▶ **TASK INSTRUCTIONS**: The lines beneath this instruction, from the first through the one containing "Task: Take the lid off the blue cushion", must be transcribed exactly; no other line belongs in the output.

------------------------------------------------------------

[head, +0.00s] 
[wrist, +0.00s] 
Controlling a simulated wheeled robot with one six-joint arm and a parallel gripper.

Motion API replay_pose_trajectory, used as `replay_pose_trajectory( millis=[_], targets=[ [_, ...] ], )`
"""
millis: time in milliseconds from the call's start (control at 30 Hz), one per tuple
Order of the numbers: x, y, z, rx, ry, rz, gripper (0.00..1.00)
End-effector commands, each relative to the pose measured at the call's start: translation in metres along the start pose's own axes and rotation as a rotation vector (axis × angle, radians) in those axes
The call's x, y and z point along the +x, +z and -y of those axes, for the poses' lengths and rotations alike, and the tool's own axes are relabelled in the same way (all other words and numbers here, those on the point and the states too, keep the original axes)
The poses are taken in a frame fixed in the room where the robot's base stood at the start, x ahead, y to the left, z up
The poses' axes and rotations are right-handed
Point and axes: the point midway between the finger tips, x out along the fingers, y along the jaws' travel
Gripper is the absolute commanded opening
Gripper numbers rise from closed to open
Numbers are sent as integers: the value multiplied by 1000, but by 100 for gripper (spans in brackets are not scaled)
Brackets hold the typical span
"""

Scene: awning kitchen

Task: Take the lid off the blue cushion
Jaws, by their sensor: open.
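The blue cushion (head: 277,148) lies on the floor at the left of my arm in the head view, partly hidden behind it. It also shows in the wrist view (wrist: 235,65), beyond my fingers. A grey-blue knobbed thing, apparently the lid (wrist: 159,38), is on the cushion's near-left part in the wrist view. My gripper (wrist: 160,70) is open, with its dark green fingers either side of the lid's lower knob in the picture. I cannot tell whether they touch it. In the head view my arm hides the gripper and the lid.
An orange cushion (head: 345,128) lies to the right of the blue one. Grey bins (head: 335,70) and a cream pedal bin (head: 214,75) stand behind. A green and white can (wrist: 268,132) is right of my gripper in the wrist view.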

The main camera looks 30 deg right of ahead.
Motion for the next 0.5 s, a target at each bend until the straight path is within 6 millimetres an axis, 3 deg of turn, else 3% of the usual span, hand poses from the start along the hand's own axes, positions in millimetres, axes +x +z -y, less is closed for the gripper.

------------------------------------------------------------

▶ **SOLUTION TO THE PROBLEM**:
[head, +0.00s] 
[wrist, +0.00s] 
Controlling a simulated wheeled robot with one six-joint arm and a parallel gripper.

Motion API replay_pose_trajectory, used as `replay_pose_trajectory( millis=[_], targets=[ [_, ...] ], )`
"""
millis: time in milliseconds from the call's start (control at 30 Hz), one per tuple
Order of the numbers: x, y, z, rx, ry, rz, gripper (0.00..1.00)
End-effector commands, each relative to the pose measured at the call's start: translation in metres along the start pose's own axes and rotation as a rotation vector (axis × angle, radians) in those axes
The call's x, y and z point along the +x, +z and -y of those axes, for the poses' lengths and rotations alike, and the tool's own axes are relabelled in the same way (all other words and numbers here, those on the point and the states too, keep the original axes)
The poses are taken in a frame fixed in the room where the robot's base stood at the start, x ahead, y to the left, z up
The poses' axes and rotations are right-handed
Point and axes: the point midway between the finger tips, x out along the fingers, y along the jaws' travel
Gripper is the absolute commanded opening
Gripper numbers rise from closed to open
Numbers are sent as integers: the value multiplied by 1000, but by 100 for gripper (spans in brackets are not scaled)
Brackets hold the typical span
"""

Scene: awning kitchen

Task: Take the lid off the blue cushion

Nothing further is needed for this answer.